The first option is useful because the article appears alongside the graph — you can read about an entity without losing your place in the visualization.

Results are cached in chrome.storage.local for 7 days, so repeat lookups don’t hit the Wikipedia API again. Empty results (no matching articles) are cached for 1 day to avoid repeatedly retrying broken queries.

Trade-off: Wikipedia is general-purpose. If your corpus uses domain-specific terminology that Wikipedia doesn’t cover, the lookup may return empty or irrelevant results. The disambiguation pages (e.g., five different “John Tate”s) help with the opposite problem — when an entity name maps to multiple real-world things and you need to pick the right one for context.

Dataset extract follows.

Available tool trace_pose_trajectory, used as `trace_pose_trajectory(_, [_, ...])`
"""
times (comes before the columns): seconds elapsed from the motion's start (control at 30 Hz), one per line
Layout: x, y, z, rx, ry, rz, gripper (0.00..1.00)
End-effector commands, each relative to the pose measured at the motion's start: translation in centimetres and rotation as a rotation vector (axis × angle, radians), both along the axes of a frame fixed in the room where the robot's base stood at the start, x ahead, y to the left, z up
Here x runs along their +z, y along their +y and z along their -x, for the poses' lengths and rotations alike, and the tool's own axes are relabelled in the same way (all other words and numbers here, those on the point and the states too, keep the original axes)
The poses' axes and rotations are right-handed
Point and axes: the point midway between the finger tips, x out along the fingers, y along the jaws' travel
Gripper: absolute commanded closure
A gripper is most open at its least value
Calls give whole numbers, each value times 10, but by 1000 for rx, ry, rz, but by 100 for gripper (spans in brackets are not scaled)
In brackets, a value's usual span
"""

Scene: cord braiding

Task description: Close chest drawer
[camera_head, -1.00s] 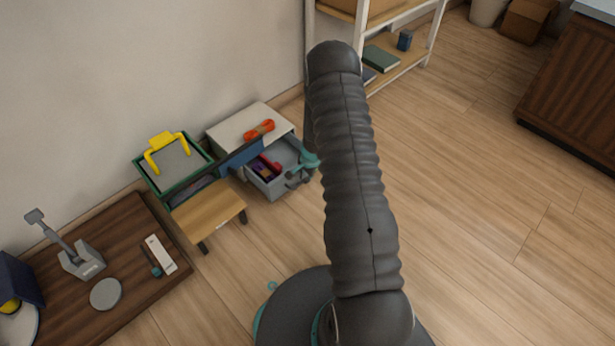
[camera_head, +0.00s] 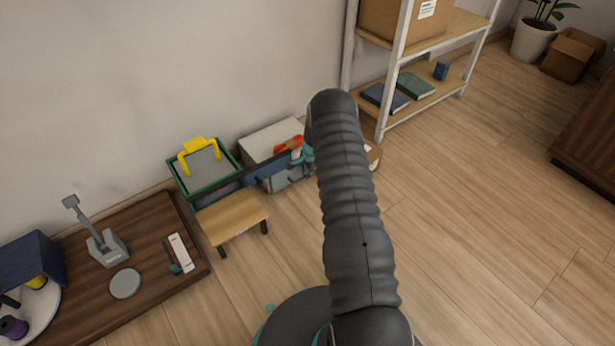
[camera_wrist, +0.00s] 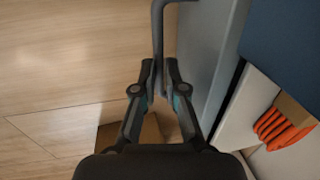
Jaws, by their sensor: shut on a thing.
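The chest (camera_head: 262,142) is a low box with a pale top, standing against the wall in the head view. My gripper (camera_wrist: 160,78) is shut on the grey bar handle (camera_wrist: 158,30) of the drawer. In the head view my gripper (camera_head: 302,160) is partly hidden by the arm.
An orange cord bundle (camera_head: 287,145) lies on the chest. A blue panel (camera_head: 262,168) crosses near the chest front. A small wooden stool (camera_head: 232,215) and a green-rimmed bin (camera_head: 205,172) stand left of it. A shelf unit (camera_head: 395,65) stands at the right.

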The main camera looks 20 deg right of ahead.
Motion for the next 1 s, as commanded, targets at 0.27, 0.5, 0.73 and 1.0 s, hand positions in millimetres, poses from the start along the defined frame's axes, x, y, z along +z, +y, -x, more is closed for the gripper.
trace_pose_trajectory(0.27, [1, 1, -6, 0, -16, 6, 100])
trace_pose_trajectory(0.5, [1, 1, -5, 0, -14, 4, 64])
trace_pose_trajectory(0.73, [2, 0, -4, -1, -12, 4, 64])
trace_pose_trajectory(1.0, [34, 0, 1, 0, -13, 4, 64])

The analytics layer is an interpretation layer between raw extraction (NER + entity resolution) and human exploration (the 3D viz, panels, and Wikipedia). Each piece serves a different question, and the cross-references between them are the point — clicking a topic filters the graph, clicking an entity opens its neighborhood and Wikipedia, clicking a path highlights the connection chain.

You don’t need to know which algorithm is running underneath. The point is that “Importance”, “Topics”, “Bridges”, “Path”, and “Health” map to questions you’d ask about any large network of things, and Daneel answers them with well-understood graph theory operating entirely in your browser.